— Begin Data entries —

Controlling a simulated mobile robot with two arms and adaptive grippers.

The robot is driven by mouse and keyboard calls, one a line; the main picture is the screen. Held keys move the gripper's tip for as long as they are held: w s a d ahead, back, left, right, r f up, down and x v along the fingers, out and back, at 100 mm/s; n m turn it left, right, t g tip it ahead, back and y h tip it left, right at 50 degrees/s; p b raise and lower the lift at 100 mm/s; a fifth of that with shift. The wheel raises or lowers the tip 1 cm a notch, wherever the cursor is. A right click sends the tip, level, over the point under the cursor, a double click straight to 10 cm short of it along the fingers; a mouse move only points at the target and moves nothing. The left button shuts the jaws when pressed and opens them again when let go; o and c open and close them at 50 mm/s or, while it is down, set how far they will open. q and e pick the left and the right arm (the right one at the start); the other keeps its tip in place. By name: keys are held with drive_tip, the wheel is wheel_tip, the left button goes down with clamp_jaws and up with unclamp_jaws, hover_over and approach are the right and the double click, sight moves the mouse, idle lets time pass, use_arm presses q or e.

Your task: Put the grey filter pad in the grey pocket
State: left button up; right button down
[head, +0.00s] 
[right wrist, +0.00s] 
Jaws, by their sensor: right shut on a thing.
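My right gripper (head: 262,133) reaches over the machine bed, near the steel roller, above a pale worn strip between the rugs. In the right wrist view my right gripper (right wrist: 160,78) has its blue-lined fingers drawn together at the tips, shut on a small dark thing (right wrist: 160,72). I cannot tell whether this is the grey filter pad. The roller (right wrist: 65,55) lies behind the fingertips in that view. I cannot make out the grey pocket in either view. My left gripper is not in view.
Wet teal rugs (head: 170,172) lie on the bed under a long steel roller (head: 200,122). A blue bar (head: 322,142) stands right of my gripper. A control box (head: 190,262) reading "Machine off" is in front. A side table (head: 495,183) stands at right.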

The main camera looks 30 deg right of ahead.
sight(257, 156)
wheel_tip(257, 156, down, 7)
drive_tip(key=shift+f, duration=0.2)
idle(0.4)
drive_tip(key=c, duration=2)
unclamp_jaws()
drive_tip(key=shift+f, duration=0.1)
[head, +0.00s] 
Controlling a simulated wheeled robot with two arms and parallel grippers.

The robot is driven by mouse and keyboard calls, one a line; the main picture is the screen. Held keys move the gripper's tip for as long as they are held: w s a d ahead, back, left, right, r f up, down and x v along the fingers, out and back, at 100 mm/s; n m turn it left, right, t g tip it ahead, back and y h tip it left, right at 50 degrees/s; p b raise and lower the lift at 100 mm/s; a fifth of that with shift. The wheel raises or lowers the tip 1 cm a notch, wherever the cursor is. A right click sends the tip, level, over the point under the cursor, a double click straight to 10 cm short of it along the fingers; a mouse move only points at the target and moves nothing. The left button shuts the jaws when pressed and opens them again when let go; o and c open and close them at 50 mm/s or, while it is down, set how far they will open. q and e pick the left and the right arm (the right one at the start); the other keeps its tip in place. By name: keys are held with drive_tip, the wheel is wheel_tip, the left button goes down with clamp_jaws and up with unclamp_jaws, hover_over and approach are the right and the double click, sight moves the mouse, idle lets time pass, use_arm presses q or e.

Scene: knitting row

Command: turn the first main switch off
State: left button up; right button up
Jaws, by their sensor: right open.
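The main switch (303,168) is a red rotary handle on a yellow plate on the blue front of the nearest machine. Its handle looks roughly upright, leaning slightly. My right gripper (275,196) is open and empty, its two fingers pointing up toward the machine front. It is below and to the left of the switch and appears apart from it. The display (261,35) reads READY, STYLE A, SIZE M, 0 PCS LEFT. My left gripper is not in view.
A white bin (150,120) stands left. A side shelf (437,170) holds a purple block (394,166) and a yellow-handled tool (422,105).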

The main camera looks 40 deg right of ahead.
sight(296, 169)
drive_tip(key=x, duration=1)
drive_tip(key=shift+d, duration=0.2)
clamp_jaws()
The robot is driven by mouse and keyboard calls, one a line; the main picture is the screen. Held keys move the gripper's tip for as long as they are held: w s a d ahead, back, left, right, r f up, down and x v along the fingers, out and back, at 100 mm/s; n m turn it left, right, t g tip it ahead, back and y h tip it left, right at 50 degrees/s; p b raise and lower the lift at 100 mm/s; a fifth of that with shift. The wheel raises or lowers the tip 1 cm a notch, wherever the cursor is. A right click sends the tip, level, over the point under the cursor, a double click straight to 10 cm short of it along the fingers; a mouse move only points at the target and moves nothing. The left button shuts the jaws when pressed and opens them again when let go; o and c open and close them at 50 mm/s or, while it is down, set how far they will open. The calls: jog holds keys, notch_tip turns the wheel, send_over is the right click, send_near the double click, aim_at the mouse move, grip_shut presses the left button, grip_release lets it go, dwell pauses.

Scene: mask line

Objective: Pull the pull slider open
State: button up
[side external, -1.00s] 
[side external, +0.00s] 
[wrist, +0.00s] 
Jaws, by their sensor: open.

— End Data entries —

__What is asked__: Extract each line from the listing that holds the word "external".

__Exercise answer__:
[side external, -1.00s] 
[side external, +0.00s] 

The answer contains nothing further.